We all love our food, so here’s a relatable example. Imagine your portfolio as a buffet. Mutual funds are the comforting dal-chawal: nutritious, reliable, and suited for daily consumption. Alternate Investment Funds are more like caviar: niche, complex, and not for everyone. And now, say hello to the newest dish on the menu: Specialised Investment Funds or SIFs, a balanced blend of accessibility and complexity that might just hit the perfect investing flavour.

That instinct to simplify the complex, and do it without dumbing it down, is at the heart of why Edelweiss MF’s Radhika Gupta believes SIFs might just be the product India didn’t know it needed.

SIFs are being pitched as the financial Goldilocks zone: more flexible than mutual funds (MFs), but more accessible and tax-efficient than Portfolio Management Services (PMS) and Alternative Investment Funds (AIFs).

“There was a house called mutual fund… it catered to very basic needs,” Gupta explains. “And then there were two other houses, AIFs and PMS, which had more flexibility but higher entry barriers. What you get with SIF is the best of both worlds.”

So, What Is A SIF, Really?

SIFs are a new category of pooled investment vehicles approved by SEBI in 2024, with the first wave of filings and brand launches kicking off in 2025. The Edelweiss Altiva SIF, for instance, requires a minimum investment of Rs 10 lakh, placing it neatly between MFs (Rs 500 upwards) and AIFs (Rs 1 crore minimum).

That Rs 10 lakh ticket size is strategic. “When you talk to someone who’s giving you Rs 1 crore, that’s someone with a Rs 10 crore net worth,” Gupta says. “When you talk to someone who’s giving you Rs 10 lakh, you’re talking to someone with a Rs 1 crore net worth. That’s an exponentially larger population.”
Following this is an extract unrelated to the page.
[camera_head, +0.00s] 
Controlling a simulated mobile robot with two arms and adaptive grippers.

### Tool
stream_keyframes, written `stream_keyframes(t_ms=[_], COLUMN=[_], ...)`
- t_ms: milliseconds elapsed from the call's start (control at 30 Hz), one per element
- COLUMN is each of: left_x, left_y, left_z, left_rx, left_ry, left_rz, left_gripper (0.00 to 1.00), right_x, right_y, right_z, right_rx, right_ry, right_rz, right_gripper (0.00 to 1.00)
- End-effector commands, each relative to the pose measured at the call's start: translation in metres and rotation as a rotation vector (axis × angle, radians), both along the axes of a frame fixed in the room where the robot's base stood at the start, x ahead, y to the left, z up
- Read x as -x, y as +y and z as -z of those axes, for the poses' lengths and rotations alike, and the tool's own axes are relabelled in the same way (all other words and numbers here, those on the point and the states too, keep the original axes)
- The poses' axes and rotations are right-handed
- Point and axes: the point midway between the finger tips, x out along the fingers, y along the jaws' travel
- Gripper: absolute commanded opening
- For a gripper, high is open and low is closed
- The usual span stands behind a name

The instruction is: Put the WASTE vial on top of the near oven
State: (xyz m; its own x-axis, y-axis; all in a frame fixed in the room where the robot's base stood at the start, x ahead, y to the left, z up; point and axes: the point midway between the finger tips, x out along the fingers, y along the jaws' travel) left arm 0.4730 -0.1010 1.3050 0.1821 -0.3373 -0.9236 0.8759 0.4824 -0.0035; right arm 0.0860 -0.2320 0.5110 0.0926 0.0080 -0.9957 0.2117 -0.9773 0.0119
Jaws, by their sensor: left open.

Flexibility, Minus The Chaos

So, what do SIFs allow that MFs don’t? Three big things:

  • Use of derivatives for taking negative views (short selling)

  • More aggressive credit exposure in debt investments

  • No daily redemption pressure

For example, in the equity long-short category, a fund manager could build a portfolio that’s 75% long on manufacturing and IT stocks and 25% short on financials. That’s not something a traditional MF structure would permit. “In mutual funds, you can’t use derivatives to take negative views,” Gupta points out. “You can hedge, but you can’t profit from a fall.”

Why ‘Altiva’ Started With Hybrid

Gupta reveals that Edelweiss’s first SIF product, under Altiva, is filed in the hybrid category. “One of the needs of the Indian consumer is tax-efficient fixed income-like solutions,” she says, especially after the taxation rules for traditional fixed income MFs changed.

“If I were to do a hybrid long-short product on the AIF platform, the consumer would be paying 40% at marginal tax rate to generate maybe 8% post-tax returns,” Gupta explains. “That platform needs to deliver a 15-16% return. SIF needs to deliver 11-12%.”

In contrast, SIFs follow the same tax treatment as mutual funds: capital gains tax, not marginal slab rates, and no tax on churn within the fund. This makes them far more efficient for active strategies.

Risk, With Nuance

If there’s one theme Gupta circles back to, it’s the idea that India needs to grow more sophisticated in understanding risk.

Unlike mutual funds, where equity and hybrid categories tend to follow tightly defined mandates, SIFs allow fund managers to craft portfolios with varying market exposure and return profiles. It’s a product for a more aware investor, or, at the very least, one who has access to a trusted advisor.

As SIF products get rolled out in the coming months (pending SEBI approvals), the big question is whether investors will bite. But for now, investors should see SIFs not as replacements for mutual funds, but as additions. “70–80% of your dal-chawal still belongs in mutual funds,” Gupta says. “But for the rest? SIFs may be where the biryani is.”